This lecture explores the landscape of Irish elite education within the broader context of global trends in cosmopolitan and elite forms of education. Across Europe, various religious orders and state systems engaged in competition for the patronage of regional elites and sub-elites during the nineteenth century. The lecture will survey the differences in elite education for girls and boys, as well as reflecting on the long and persistent practice of sending boys and girls abroad for a boarding school education.

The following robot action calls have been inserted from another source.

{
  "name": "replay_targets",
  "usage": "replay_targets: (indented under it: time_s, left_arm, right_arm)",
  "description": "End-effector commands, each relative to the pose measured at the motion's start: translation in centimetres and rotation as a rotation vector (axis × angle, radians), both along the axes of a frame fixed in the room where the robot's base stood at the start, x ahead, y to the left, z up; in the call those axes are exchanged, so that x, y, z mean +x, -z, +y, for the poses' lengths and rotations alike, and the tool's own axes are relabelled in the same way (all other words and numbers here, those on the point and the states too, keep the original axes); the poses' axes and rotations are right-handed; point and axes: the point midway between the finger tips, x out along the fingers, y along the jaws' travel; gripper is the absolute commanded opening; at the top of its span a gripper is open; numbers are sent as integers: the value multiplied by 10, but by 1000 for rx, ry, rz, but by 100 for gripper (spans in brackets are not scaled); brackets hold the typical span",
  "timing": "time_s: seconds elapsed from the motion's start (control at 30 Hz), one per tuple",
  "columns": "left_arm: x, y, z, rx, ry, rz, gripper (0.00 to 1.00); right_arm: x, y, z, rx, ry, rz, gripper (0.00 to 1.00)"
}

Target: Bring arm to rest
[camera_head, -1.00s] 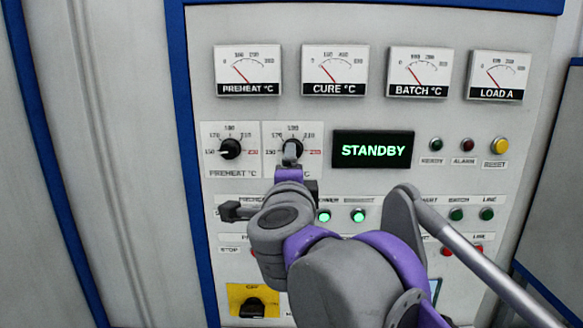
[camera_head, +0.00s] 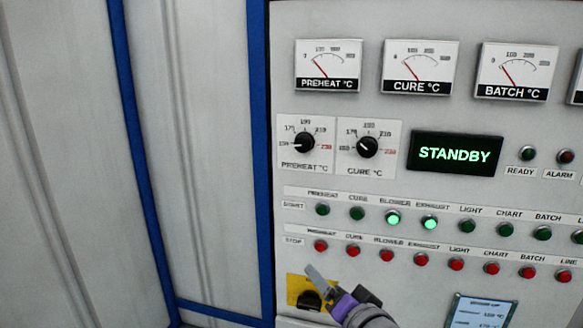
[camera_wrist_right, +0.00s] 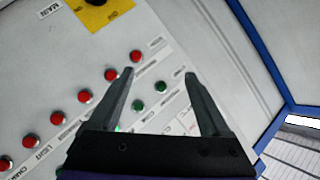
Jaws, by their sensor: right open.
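My right gripper (camera_head: 318,276) is low in the head view, coming up from the bottom edge in front of the grey control panel (camera_head: 390,275). Its fingers overlap the yellow-plated main switch (camera_head: 294,290) in the picture; I cannot tell how far they are from the panel. In the right wrist view the gripper (camera_wrist_right: 159,76) is open, with nothing between its two fingers. The preheat knob (camera_head: 304,142) and the cure knob (camera_head: 367,147) are uncovered, with no gripper at them. My left gripper is not in view.
The display (camera_head: 455,153) reads STANDBY. Green start buttons, with blower (camera_head: 393,218) and exhaust (camera_head: 429,222) lit, stand above a row of red stop buttons (camera_head: 387,255). Several gauges (camera_head: 327,66) line the top. Bare pale wall panels (camera_head: 205,150) lie to the left.

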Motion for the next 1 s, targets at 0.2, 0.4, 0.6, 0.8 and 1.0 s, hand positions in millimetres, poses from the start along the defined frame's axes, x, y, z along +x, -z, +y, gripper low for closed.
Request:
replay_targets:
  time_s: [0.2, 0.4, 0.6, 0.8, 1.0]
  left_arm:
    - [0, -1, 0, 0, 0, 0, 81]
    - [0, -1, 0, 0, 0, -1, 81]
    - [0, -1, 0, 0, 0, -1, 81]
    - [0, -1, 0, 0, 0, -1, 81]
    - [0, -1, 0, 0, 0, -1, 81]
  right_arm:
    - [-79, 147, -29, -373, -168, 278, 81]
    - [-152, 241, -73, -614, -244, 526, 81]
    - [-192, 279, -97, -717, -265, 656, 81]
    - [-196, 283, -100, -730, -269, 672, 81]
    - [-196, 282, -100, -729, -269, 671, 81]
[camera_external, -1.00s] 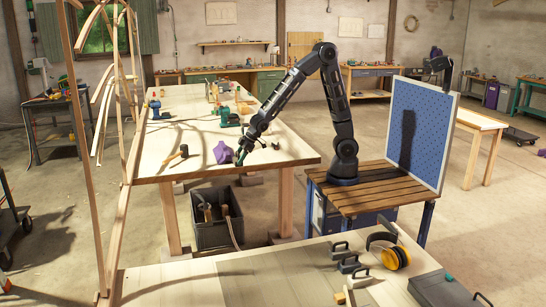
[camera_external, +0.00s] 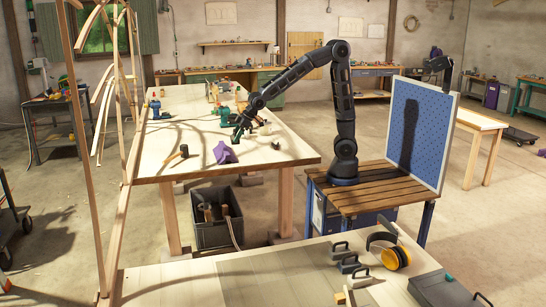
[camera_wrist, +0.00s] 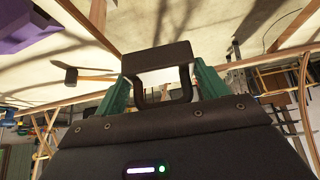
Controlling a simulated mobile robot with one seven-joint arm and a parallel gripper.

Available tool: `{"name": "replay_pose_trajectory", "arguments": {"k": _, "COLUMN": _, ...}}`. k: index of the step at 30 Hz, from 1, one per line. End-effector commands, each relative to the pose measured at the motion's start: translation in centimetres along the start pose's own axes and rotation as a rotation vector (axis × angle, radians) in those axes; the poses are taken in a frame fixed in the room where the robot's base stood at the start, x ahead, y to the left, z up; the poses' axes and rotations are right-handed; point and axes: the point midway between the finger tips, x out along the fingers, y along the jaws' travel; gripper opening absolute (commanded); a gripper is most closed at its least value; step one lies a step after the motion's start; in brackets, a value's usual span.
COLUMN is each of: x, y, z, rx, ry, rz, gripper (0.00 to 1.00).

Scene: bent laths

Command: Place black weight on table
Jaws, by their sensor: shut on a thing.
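My gripper (camera_external: 238,133) is above the long wooden table (camera_external: 205,125), at its middle. In the wrist view, its green fingers (camera_wrist: 160,90) are shut on the black weight (camera_wrist: 157,57), a dark block with a loop handle. In the outside view the weight is too small and dark to tell from the fingers. I cannot tell whether it touches the tabletop. Several similar black weights (camera_external: 349,263) with handles stand on the front bench.
A mallet (camera_external: 177,157) lies to the left. Green and blue tools (camera_external: 224,112) stand behind. Bent laths (camera_external: 125,120) rise along the table's left side.

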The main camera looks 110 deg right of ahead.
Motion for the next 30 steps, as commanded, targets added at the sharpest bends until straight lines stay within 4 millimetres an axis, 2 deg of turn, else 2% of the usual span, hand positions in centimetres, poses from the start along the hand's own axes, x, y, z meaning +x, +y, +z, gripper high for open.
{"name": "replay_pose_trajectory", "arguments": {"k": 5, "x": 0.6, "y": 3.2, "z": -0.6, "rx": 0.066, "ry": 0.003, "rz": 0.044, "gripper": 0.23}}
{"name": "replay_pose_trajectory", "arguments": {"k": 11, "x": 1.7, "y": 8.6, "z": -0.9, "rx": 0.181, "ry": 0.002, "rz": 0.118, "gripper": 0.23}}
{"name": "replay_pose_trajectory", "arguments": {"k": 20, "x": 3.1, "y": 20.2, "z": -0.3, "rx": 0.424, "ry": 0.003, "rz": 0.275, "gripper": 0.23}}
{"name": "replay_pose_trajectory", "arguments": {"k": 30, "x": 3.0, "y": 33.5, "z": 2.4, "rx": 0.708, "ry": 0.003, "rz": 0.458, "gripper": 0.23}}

Back home, schools such as St Columba’s College, Clongowes Wood were (and continue to be) important for elite education, while for girl’s prominent day boarding schools run by the Ursulines, Sacred Heart, and Loreto orders dominated.
Biography:
Ciaran O’Neill is a nineteenth century historian. His first monograph, Catholics of Consequence (OUP, 2014) won the JS Donnelly Prize at the American Conference for Irish Studies. He is editor (with Finola O’Kane Crimmins) of Ireland, Slavery and the Caribbean: Interdisciplinary Perspectives (MUP, 2023) and is currently completing a second monograph entitled Life in a Palliative State. Along with his colleagues Patrick Walsh and Mobeen Hussain he coordinates Trinity’s Colonial Legacies Project. Current research projects focus on the Eastern Caribbean.